OREANDA-NEWS. April 08, 2016. Imagine strapping an enormous VR headset to a car. Now, place that car inside a facility the size of a football field that simulates a full range of motion.

Toyota Research Institute CEO Gill Pratt provided a peek inside that incredible facility during a keynote speech to a crowd of more than 3,000 at our GPU Technology Conference in Silicon Valley Thursday.

Pratt also announced that Toyota will be opening a new autonomous driving research facility in Ann Arbor, Michigan, that will be staffed by about 50 researchers to complement Toyota’s ongoing efforts in Japan, Silicon Valley, and Cambridge, Mass., near the Massachusetts Institute of Technology.

Pratt is a legendary figure in the robotics community. He joined Toyota last year from the U.S. Defense Advanced Research Projects Agency — the emerging technology arm of the U.S. Defense Department. In January, the world’s largest automaker announced it would invest \\$1 billion into artificial intelligence over the next five years.

With visuals powered by NVIDIA GPUs, Toyota’s simulation work is the key to taking the technologies developed by these research teams and rolling them out to Toyota’s vast fleet of automobiles.

GPU-powered deep learning technology for autonomous systems can help them learn from huge quantities of real-world data.

Call it the trillion mile problem. Pratt explained that, after he was publicly named CEO of Toyota Research, in January, he couldn’t sleep. That’s because when he did the math — there are about 100 million Toyotas in service every year, driving 10,000 miles each year — he realized that Toyota cars are driven about 1 trillion miles per year.

It would only take a few defects to cause enough accidents during those 1 trillion miles of driving to cause an “existential crisis.” That makes rolling out new technologies, particularly technologies that take over for the driver, daunting.

Part of the solution to that problem is simulation at facilities like the one Pratt showed off at GTC. Another part of the answer is to think of autonomy in new ways.

That’s because, if you’re going to hand off complete control to a car, you have to be confident it can perform perfectly, like a human chauffeur. Another wrinkle: the so-called “handoff problem.” If a car gets overwhelmed, while you’re dozing or checking your smartphone, will the driver take over driving quickly enough?

By contrast, parallel autonomy, an idea robotics researchers have been pursuing for years, enables autonomous systems improve safety, without needing to be as perfect. Such systems are “always on,” and ready to take over if the driver gets in trouble. Think of the way an adult teaches a child to swing a golf club, Pratt explained.

Pratt calls this the “guardian angel,” model. Technology can take over, to help swerve at the last moment to avoid a collision, and stay in the background the rest of the time. It can save lives, without having to be as perfect as the “chauffeur model.”

Another upside is the “guardian angel,” model preserves what researchers call “agency,” or the sense that you’re in control of your technology. That’s part of what people have always found thrilling about cars, Pratt said.

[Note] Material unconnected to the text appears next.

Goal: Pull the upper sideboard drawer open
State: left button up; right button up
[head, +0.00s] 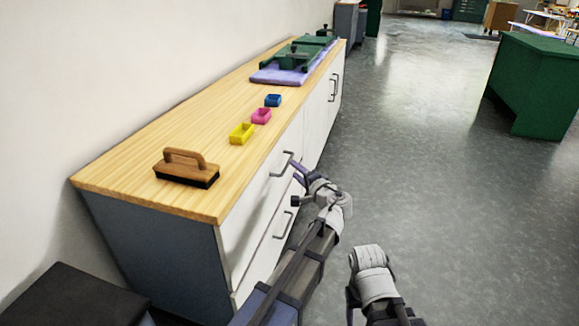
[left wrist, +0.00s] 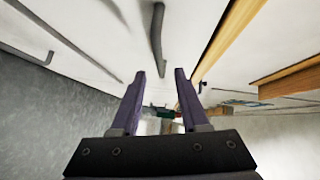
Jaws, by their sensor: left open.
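The sideboard (head: 110,230) has a wooden top and white fronts. The upper drawer (head: 250,207) is shut at its near end, with a dark bar handle (head: 283,165). The lower drawer handle (head: 283,225) shows below. My left gripper (head: 298,173) is open and empty, just off the front beside the upper handle. In the left wrist view its two purple fingers (left wrist: 162,75) stand apart, and the upper handle (left wrist: 157,40) lies beyond the tips, roughly between their lines. I cannot tell whether they touch. My right arm is at the bottom; its fingers do not show.
A dark box (head: 70,297) is at lower left.

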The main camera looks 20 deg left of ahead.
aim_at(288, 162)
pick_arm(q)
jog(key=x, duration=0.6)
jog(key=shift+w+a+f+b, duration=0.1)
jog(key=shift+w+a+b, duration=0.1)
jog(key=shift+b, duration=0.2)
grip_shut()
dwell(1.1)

Simulation, however, is key to understanding how car and driver will work together as more such features are introduced. That’s why Toyota’s NVIDIA-powered simulation facility is just the start of our work on simulation.

The idea is to use GPUs — and deep learning — to train autonomous systems to experience real world situations before they’re put on real world roads.

“”If you think about this “Guardian Angel” model the car is going to push back at you, it’s may warn you with beepers and lights, but in the end the Guardian Angel will grab your wheel,” Pratt says. “How are you going to respond? What are you going to do when the car is having a skid?”

The stakes couldn’t be higher. Even small improvements in safety can have a huge result, when spread across Toyota’s vast fleet of vehicles, and the auto industry as a whole.

“1.2 million people,” Pratt said, referring to the number of people killed every year in auto accidents, “deserve nothing less.”